We know it is better to provide focussed support when problems first emerge, rather than delivering a more costly statutory intervention when the needs have escalated. The right early help services at the right time can prevent emerging problems from getting worse and becoming deep seated or entrenched. Through our Early Help Strategy we aim to improve outcomes for Children and Families in Rotherham and at the same time reduce the demands upon specialist and statutory, higher tier services. In Rotherham, most children, young people and family’s needs are met by universal services (services that are available to everyone). For those children and families who need some additional help, our Early Help Services will provide support and expertise to the child and family. Building on a One Family, One Worker, One Plan principle our Early Help Assessment and Support Plan, will ensure they receive all the support they deserve.

Aims of Early Help

2.2

There are a number of common aims to Early Help, including:

  • To promote early intervention to assist children, young people and families who have vulnerable or complex needs and are therefore vulnerable to poor outcomes;
  • To share information and complete holistic assessments;
  • To plan and deliver SMART, planned interventions in response to need at the earliest opportunity;
  • To provide services to improve outcomes for children, young people and families;
  • To review and measure outcomes for children, young people and families;
  • To establish a common language to describe children's development and circumstances;
  • To work in partnership with children, young people and families in the assessment process;
  • To avoid repeat interviewing of children and families and duplication in assessment processes;
  • To have a confident workforce, trained and supported to deliver high quality services to children, young people and families in Rotherham;
  • To standardise, streamline and ensure a high quality of record keeping;
  • To use technology to assist practitioners to work effectively and deliver timely assessment and plans.
2.3

Problems can occur at any time in children's lives and our services need to be responsive to emerging needs at all ages. Early Help is not just aimed at preventing abuse or neglect but at ensuring the best start and improving the life chances of all children and young people, by working with their families. There are nine integrated Early Help Teams based across three localities - North, South and Central - and can provide advice and support for the whole family on issues such as:

  1. Parenting and behaviour management;
  2. Emotional wellbeing;
  3. Substance misuse;
  4. Domestic abuse;
  5. Financial advice and support, housing and progression to work;
  6. Staying safe – outdoors and online.

Identifying, assessing and meeting the needs of children, young people and their families in Rotherham who require Early Help

2.4 Early Help teams and the services they provide are accessed through the Request for Support form which can be completed by any agency/professional who has concerns around a child, young person or family. These are then screened by the Early Help Triage Team who will make a decision as to the most appropriate intervention for the family. This may be a whole family Early Help Assessment and Support Plan, a step up to statutory intervention (Social Care) or a co-working request from Social Care.
2.5 It is important to address identified need through Early Help wherever possible. The aim is to prevent crises, to avoid entrenched situations, and high level services being inappropriately introduced to the detriment of children, young people and their families.
2.6 An important principle of integrated working is that a request for involvement of other services for a child, young person or family does not mean a transfer of responsibility; it involves shared responsibility and joined up services.
2.7 All Early Help Assessment and Support Plans will be coordinated by a named lead worker.
2.8 The progress of the Early Help Assessment and Support Plan t will be monitored through the line management and supervision arrangements of the lead worker. An agency's overall participation in this integrated working framework will be monitored by Rotherham Local Safeguarding Children Board, through its auditing process.
2.9 The Early Help Assessment Triage Team, also screens those contacts where the threshold has not been met for Social Care intervention but where additional need has been identified.
2.10

When concerns affecting a child and family no longer require statutory involvement it is important that good progress is sustained. When Children’s Social Care intends to step out of a case, it is important to discuss with the child, family and professionals involved to agree if a step down to Early Help targeted or universal services would be beneficial.

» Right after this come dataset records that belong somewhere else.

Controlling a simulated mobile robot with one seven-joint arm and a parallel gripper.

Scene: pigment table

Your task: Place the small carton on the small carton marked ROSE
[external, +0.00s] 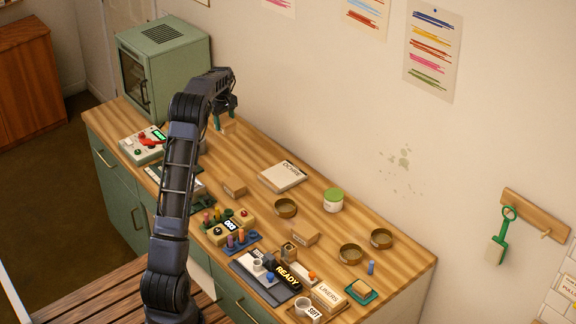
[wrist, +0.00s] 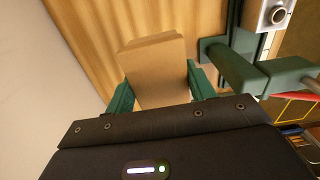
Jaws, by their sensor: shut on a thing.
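My gripper (wrist: 158,92) has green fingers on both sides of a plain tan carton (wrist: 152,58) in the wrist view and is shut on it. In the external view my gripper (external: 224,122) is at the back of the table, near the wall and right of the green cabinet; the arm partly hides it. Two small tan cartons stand on the table in the external view, one left of centre (external: 234,186) and one nearer the front (external: 305,237). I cannot read ROSE on either one.
The green cabinet (external: 165,65) and a device with a green display (external: 142,145) stand at the left. A pad (external: 282,175), a jar (external: 333,202) and a round dish (external: 285,208) are mid-table. The back strip looks clear.

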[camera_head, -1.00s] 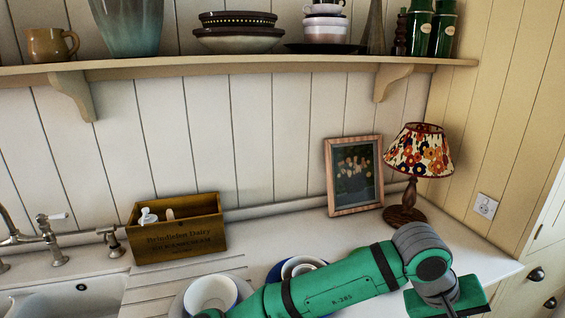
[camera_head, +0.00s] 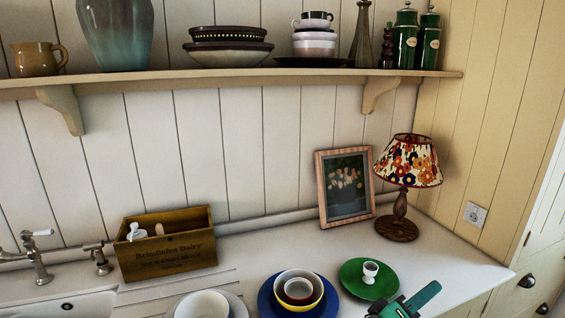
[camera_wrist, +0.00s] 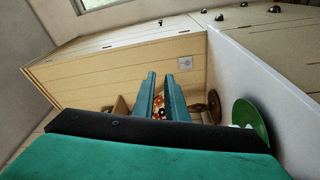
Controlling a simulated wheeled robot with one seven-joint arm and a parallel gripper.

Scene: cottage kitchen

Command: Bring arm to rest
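My gripper (camera_wrist: 161,82) shows in the wrist view as two long teal fingers. They stand apart, with a narrow gap between them, and nothing is held in the gap. The floral lampshade shows through the gap, farther off.
On the counter (camera_head: 455,262) are a green plate (camera_head: 352,284) with a white egg cup (camera_head: 369,272), stacked bowls (camera_head: 299,290) on a blue plate, a white bowl (camera_head: 202,305), a lamp (camera_head: 398,215), a picture frame (camera_head: 322,190) and a wooden box (camera_head: 165,258). A shelf (camera_head: 240,79) runs above.

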The Social Worker should gain consent from the child and family for Early Help Services to continue the plan and seek agreement on who the Lead Professional will be. When a decision is made that Children’s Social Care will step out, (and joint agreement from Children’s Social Care and Early Help given) assessments and plans (where in place) should be shared that contain clear actions defined for the new Lead Professional.
2.11 Following agreement by Early Help to accept the case, the Social Worker that is stepping out holds responsibility to carry out a joint visit with the new Early Help Lead Professional. Following the joint visit (which should take place within 7 working days of panel) the family should be informed by the Social Worker to confirm arrangements.
2.12 The Early Help Lead Professional should then start to work with the child/family immediately following the actions identified and work to transfer the Social Work Assessment to the Early Help Assessment paperwork within 35 working days. The Early Help Lead Professional should ensure that key actions are implemented and that the assessment process remains seamless and new concerns are discussed, addressed and escalated appropriately at TAF or review meetings.

Case Recording

2.14 All agencies working with children, young people and families should ensure that case recording is an integral part of case management. Each partner agency will have its individual case recording arrangements, which will be either a local or national system. Timely case recording is an essential part of case work, and should be supervised by Line Managers. Case records can also be monitored by Rotherham Local Safeguarding Children Board as part of the auditing process.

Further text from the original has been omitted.